Nor do I find consolation in the fact that the same thing hasn’t happened (yet) in Florida.  Recently, Orange-Osceola State Attorney Aramis Ayala announced that she would not seek the death penalty in any case.  This is, of course, her prerogative under state law, and she has good reasons for her decision.  She’s dead right when she says that the death penalty serves neither the interests of the community or the cause of justice.  Would that Governor Pilate – or Governor Hutchison — had such insight and courage.

As for Florida’s Governor Scott, he has taken 23 capital murder cases away from Ms. Ayala, and turned them over to a prosecutor who does not share Ms. Ayla’s aversion to execution.  This is no surprise, coming from a Governor who has signed more death warrants than any of his predecessors since the death penalty came back into use in 1977.

In a recent online meditation, Richard Rohr writes about the death of Jesus, and how his death “takes away the sin of the world.”

Jesus takes away the sin of the world by dramatically exposing the real sin—ignorant hatred and violence, not the usual preoccupation with purity codes—and by refusing the usual pattern of vengeance, which keeps us inside of an insidious quid pro quo logic. In fact, he “returns their curses with blessings” (Luke 6:28), teaching us that we can “follow him” and not continue the spiral of violence. He unlocks our entrapment from within. (https://cac.org/)

It’s clear to me that we are indeed trapped in a pattern of vengeance.  As Easter people, we know in our hearts that there is a better way.

Why I Oppose the Death Penalty

Death Gurney My primary objection to the death penalty is theological. Killing for vengeance does not reflect the God revealed in the Bible. In Deuteronomy  32:35 God says, “To me belong vengeance and recompense.” Leviticus 19:18 adds, “You shall not take vengeance . . . but love your neighbor as yourself.”  Similar themes recur frequently in the Old Testament.

Jesus himself as asked to rule in a death penalty case.  His response: “Let one without sin cast the first stone” (John 8:7).

For those who see capital punishment as a way of upholding the sanctity of life, I suggest that Christ’s death on the cross, itself an application of capital punishment, overrules the idea that shedding blood testifies to the sacredness of life.  Christ died that others might live.  He took the places of the guilty and of the enemy, including the murderer Barabbas.  Christ died for all.  “Unless we believe that every person, whether murderer or not, is redeemable and must have the chance to be redeemed, there is no real gospel” (Howard Zehr).  Reconciliation with God and with humanity is at the heart of Christian hope.  When the Sate executes, it kills that hope.
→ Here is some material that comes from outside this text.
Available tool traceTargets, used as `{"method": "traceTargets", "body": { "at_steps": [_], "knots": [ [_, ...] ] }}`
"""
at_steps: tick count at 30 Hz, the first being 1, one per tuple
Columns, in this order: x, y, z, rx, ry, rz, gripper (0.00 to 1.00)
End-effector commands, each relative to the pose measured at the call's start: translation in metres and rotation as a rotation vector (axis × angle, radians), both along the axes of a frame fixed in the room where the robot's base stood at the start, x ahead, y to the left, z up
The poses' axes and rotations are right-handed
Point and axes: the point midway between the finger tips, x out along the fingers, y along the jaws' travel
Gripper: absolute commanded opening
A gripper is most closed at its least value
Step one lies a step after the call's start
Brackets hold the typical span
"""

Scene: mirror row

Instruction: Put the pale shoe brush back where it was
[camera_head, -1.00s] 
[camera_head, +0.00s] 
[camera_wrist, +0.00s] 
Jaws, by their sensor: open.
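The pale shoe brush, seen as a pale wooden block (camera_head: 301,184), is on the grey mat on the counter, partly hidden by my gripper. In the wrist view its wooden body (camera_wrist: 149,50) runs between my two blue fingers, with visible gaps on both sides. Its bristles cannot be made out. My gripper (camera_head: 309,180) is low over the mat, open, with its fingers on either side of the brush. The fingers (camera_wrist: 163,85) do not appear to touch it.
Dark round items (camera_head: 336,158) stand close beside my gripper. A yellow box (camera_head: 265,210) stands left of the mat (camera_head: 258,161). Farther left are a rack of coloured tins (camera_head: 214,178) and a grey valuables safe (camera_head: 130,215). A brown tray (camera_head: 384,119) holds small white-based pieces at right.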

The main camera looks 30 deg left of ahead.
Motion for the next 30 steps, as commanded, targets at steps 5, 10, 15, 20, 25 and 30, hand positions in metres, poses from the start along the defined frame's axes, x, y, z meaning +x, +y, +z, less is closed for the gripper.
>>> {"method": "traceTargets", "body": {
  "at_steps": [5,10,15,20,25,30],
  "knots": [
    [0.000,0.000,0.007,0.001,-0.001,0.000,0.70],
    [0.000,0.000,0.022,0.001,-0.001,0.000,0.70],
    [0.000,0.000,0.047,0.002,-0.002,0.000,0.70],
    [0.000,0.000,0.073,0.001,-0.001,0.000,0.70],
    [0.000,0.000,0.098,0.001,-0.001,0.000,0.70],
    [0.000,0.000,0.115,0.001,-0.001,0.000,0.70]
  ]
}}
There are many other reasons why I oppose the death penalty. Here are a few:

  • Maintaining the legal machinery of death and carrying out executions costs taxpayers a staggering amount of money.
  • There is no scientific evidence that the death penalty actually deters crime any better than long prison sentences.
  • The very real possibility of executing the innocent exists – especially in Florida
  • Minorities and the poor are most likely to receive the death penalty.  As Florida Governor LeRoy Collins put it, “Most who are killed are poor and friendless.”
  • The death penalty is applied randomly and capriciously – influenced more by politics  and the  quality of legal counsel than by the even application of “justice for all.”
  •   The death penalty puts the U. S. in embarrassing association with the few countries that cling to it.  Only three countries execute more prisoners than we do – China, Iran, and Saudi Arabia.  We belong to a notorious club of human rights abusers.  More than 128 nations have abandoned capital punishment in law or practice.
  • Life without parole is a sensible (and more economical) alternative to death.
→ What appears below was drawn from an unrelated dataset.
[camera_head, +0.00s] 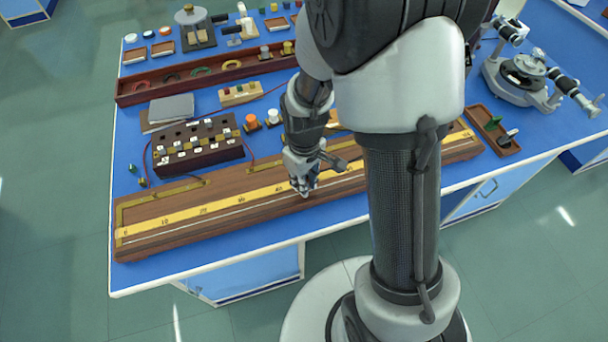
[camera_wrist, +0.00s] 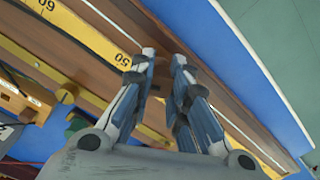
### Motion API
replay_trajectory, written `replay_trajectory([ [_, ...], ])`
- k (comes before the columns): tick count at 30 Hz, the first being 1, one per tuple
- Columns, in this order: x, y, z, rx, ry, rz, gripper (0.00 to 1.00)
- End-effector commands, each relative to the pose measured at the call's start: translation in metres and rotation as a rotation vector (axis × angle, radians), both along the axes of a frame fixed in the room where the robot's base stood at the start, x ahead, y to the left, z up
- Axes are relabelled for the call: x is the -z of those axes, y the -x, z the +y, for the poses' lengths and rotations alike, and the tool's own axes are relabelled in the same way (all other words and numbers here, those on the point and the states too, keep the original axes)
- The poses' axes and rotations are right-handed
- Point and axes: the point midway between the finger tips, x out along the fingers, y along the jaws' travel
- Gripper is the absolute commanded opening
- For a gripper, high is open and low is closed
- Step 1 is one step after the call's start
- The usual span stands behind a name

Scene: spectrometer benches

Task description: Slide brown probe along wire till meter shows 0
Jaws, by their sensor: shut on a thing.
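The long wooden wire board (camera_head: 150,208) lies along the bench's near edge, with a yellow scale (camera_head: 232,200) and a thin pale wire line beside it. My gripper (camera_head: 304,190) is low over the near side of the board, to the right of the 40 mark. In the wrist view, my gripper's fingertips (camera_wrist: 164,58) point at the board close to the 50 mark, with 60 farther left. The jaws are shut on the brown probe, which the fingers mostly hide; I cannot tell whether it touches the wire. No meter reading is legible.
A dark box with white-topped plugs (camera_head: 198,145) stands behind the board at left. A brown tray (camera_head: 480,113) lies at its right end. A grey optical instrument (camera_head: 520,75) stands at the back right. My arm hides the board's middle right.

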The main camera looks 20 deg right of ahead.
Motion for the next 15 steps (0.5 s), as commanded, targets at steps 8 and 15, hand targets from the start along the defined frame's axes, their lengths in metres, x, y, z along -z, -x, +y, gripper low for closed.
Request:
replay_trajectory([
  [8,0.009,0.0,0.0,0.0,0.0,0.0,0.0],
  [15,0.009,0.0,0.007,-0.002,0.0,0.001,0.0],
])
There is no denying that most of the people on Florida’s Death Row have done terrible things.  Like familiar murderers in the Bible, Cain, Moses, David, and Paul, they deserve punishment.  God, however, did not sanction the execution of those offenders.  Instead God showed them the mercy that is one of the chief attributes of God.

 I don’t expect the State to change its laws to accommodate my theological objections, but I do plan to keep saying that the death penalty is morally wrong and terrible public policy.